| Data shown |
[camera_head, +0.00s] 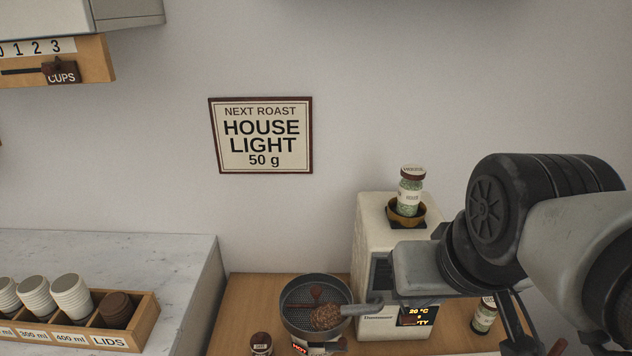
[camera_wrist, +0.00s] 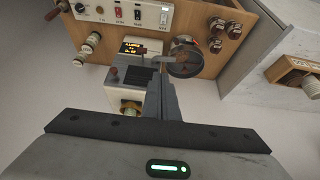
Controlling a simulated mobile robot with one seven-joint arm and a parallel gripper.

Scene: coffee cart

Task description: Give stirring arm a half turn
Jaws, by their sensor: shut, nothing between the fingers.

| What is required |
Your task is to reproduce, exactly and exclusively, the lines from the one holding "Task description: Give" through the final line of the listing.

| Solution |
Task description: Give stirring arm a half turn
Jaws, by their sensor: shut, nothing between the fingers.

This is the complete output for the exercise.